An arena belongs to a particular arena class. The class is selected when the arena is created. Classes encapsulate both policy (such as how pool placement preferences map into actual placement) and mechanism (such as where the memory originates: operating system virtual memory, client provided, or via malloc). Some behaviour (mostly serving the “top-level datastructure” purpose) is implemented by generic arena code, and some by arena class code.
1.4. Definitions¶
.def.tract: Pools request memory from the arena by calling
ArenaAlloc()
. This returns a block comprising a contiguous
sequence of “tracts”. A tract has a specific size (also known as the
“arena alignment”, which typically corresponds to the operating system
page size) and all tracts are aligned to that size. “Tract” is also
used for the data structure used to manage tracts.
1.5. Requirements¶
[copied from design.mps.arena.vm(1) and edited slightly – drj 1999-06-23]

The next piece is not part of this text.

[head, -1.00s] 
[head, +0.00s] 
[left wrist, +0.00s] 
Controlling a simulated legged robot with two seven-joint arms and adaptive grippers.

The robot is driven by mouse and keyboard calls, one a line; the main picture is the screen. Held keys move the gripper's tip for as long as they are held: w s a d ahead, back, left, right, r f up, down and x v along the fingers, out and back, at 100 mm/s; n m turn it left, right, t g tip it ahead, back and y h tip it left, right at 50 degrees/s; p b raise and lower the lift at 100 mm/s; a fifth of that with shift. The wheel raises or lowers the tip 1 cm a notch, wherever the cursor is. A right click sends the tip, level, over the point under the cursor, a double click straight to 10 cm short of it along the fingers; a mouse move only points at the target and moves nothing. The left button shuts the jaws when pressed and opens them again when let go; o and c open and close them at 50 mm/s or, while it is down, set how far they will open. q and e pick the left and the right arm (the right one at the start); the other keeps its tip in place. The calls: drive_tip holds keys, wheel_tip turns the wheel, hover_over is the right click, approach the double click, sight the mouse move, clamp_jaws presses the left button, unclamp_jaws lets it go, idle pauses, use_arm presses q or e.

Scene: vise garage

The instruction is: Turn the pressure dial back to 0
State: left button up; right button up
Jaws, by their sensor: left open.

[Where do these come from? Need to identify and document the sources of requirements so that they are traceable to client requirements. Most of these come from the architectural design (design.mps.architecture) or the fix function design (design.mps.fix). – richard 1995-08-28]
1.5.1. Block management¶
.req.fun.block.alloc: The arena must provide allocation of contiguous blocks of memory.
.req.fun.block.free: It must also provide freeing of contiguously allocated blocks owned by a pool - whether or not the block was allocated via a single request.
.req.attr.block.size.min: The arena must support management of blocks down to the size of the grain (page) provided by the virtual mapping interface if a virtual memory interface is being used, or a comparable size otherwise.
.req.attr.block.size.max: It must also support management of blocks up to the maximum size allowed by the combination of operating system and architecture. This is derived from req.dylan.attr.obj.max (at least).
.req.attr.block.align.min: The alignment of blocks shall not
be less than MPS_PF_ALIGN
for the architecture. This is so
that pool classes can conveniently guarantee pool allocated blocks are
aligned to MPS_PF_ALIGN
. (A trivial requirement)
.req.attr.block.grain.max: The granularity of allocation shall not be more than the grain size provided by the virtual mapping interface.
1.5.2. Address translation¶
.req.fun.trans: The arena must provide a translation from any address to either an indication that the address is not in any tract (if that is so) or the following data associated with the tract containing that address:
.req.fun.trans.pool: The pool that allocated the tract.
.req.fun.trans.arbitrary: An arbitrary pointer value that the pool can associate with the tract at any time.
.req.fun.trans.white: The tracer whiteness information. That is, a bit for each active trace that indicates whether this tract is white (contains white objects). This is required so that the “fix” protocol can run very quickly.
.req.attr.trans.time: The translation shall take no more than @@@@ [something not very large – drj 1999-06-23]
1.5.3. Iteration protocol¶
.req.iter: er, there’s a tract iteration protocol which is presumably required for some reason?
1.5.4. Arena partition¶
.req.fun.set: The arena must provide a method for approximating sets of addresses.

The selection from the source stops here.